Carl Gustav Jung, Dört Arketip’ te, yetişkinlerin en dokunaklı, en unutulmaz anılarından birinin, her türlü oluşum ve değişimin gizemli kaynağı, eve dönüşün, her tür başlangıç ve sonun sessiz temelinin anne sevgisi olduğunu söyler.[2] Öyküdeki iki kız kardeş, Handan ve Aliye, annelerinin ölümüyle hem bir başlangıcı hem de sonu tecrübe edeceklerdir. Herkes elini ayağı çektikten, kapılar kapandıktan; kalabalık, yerini uzun bir sessizliğe ve iki kişilik çok eşyalı bir yalnızlığa bıraktıktan sonra eve dönmenin, anneye dönmenin yollarını arayacaklardır. Handan’ın açmadığı bir telefonun verdiği korku ve tedirginlik, Aliye’yi evine, kız kardeşi Handan’a götürür. Aliye, annesinin ölümünü hatırlar ve oyunun başladığı âna döner.
“Handan görüşmediğimiz iki yılda büsbütün anneme benzemişti. Saçları aynı onunkiler gibi beyazlamıştı. Gözleri, burnu, dudaklarının kenarındaki çizgiler… Karşımda sanki annem duruyordu.”[3]

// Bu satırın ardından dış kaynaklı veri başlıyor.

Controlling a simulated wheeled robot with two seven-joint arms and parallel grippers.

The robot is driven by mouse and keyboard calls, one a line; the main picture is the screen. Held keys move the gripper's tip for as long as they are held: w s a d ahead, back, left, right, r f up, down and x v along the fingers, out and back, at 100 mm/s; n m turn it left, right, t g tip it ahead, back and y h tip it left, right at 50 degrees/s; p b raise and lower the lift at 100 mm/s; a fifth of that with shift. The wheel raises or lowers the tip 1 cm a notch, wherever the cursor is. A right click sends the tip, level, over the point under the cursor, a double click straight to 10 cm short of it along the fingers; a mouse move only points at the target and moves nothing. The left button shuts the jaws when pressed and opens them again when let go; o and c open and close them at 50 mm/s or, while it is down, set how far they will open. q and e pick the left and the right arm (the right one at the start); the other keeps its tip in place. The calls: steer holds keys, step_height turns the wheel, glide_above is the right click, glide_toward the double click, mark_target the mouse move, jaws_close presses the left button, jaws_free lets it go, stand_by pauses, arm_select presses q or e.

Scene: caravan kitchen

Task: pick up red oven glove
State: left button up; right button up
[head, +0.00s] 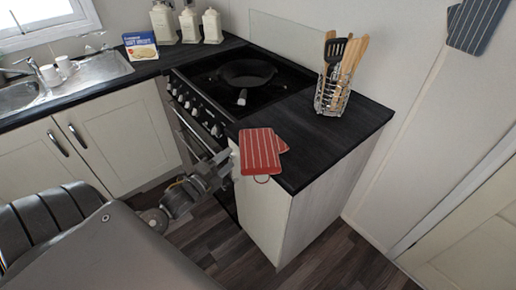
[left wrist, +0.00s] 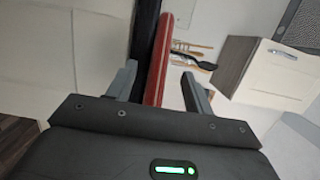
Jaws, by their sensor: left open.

Annenin ölümü, on sekiz yaşındaki Handan’a dönüştürücü bir rol vermiş, ona, kendisini feda etmesi karşılığında acısını gizleme imkânı tanımıştır. Handan bu, anneyle özdeşleşme rolüyle birlikte hem bilinçli hem de bilinçsiz olarak gölge bir hayat yaşayacaktır. Kendini, annesine benzeyerek koruyacaktır Handan. Aliye ise bu oyunun dışına çıkıp kabuğuna çekilecektir. Gaston Bachelard’ın ifadesiyle kabuk-ev hayalidir onunki. “Bir kabukta yaşamak için yalnız olmak gerektiğini iyi biliriz. (…) Yaşam bizleri büyük hüzünlere boğduğunda, herkes kapılır bu düşe.”[4]

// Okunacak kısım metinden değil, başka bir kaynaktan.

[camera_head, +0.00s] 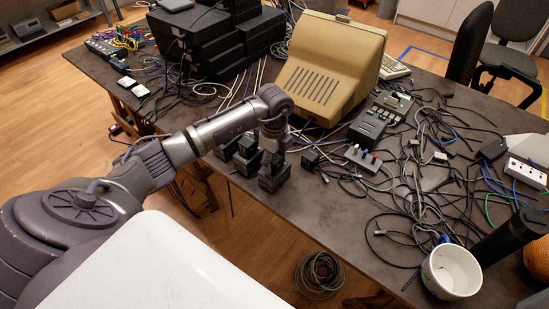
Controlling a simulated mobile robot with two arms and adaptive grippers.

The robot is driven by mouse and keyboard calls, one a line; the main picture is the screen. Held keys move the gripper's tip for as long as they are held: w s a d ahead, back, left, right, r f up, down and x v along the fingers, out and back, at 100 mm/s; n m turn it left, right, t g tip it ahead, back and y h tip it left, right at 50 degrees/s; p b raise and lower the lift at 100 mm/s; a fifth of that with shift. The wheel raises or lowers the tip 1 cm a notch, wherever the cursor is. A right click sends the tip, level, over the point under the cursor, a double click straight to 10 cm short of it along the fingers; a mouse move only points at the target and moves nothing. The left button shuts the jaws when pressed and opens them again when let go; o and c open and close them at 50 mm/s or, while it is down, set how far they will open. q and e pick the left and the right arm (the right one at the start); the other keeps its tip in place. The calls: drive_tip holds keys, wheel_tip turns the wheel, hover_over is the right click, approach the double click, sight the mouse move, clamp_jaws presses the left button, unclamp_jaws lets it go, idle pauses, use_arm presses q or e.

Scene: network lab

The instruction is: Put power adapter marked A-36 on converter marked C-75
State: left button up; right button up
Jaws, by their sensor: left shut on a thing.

Bu iki kardeş, annelerini kaybettikten sonra mutlu bir evcilik oyununun içinde bulurlar kendilerini. İlk yaptıkları, annelerinin ardından dağılanları toplamak, eski yerlerine yerleştirmek, her şeyi yoluna koymaya çalışmak olacaktır. Düzenlenen eşyalar, “Bir düzen içinde yerlerini almakla kalmayıp o düzene içten bağlarla sarılırlar. Evde özenle yapılan günlük işler, nesneden nesneye geçerken, çok eski bir geçmişi yeni güne bağlayan iplikleri dokur.”[5] Handan ve Aliye, bu sayede evi canlı tutacak ve hatıralarını koruyacaktır. Bu bilinçle annelerinden kalan kıyafetleri, küpeleri, çiçekleri, tarif defterini saklar, sahiplenir ve yaşatmaya çalışırlar. Handan, ilk sütlacını annesinin tarifiyle deneyecektir.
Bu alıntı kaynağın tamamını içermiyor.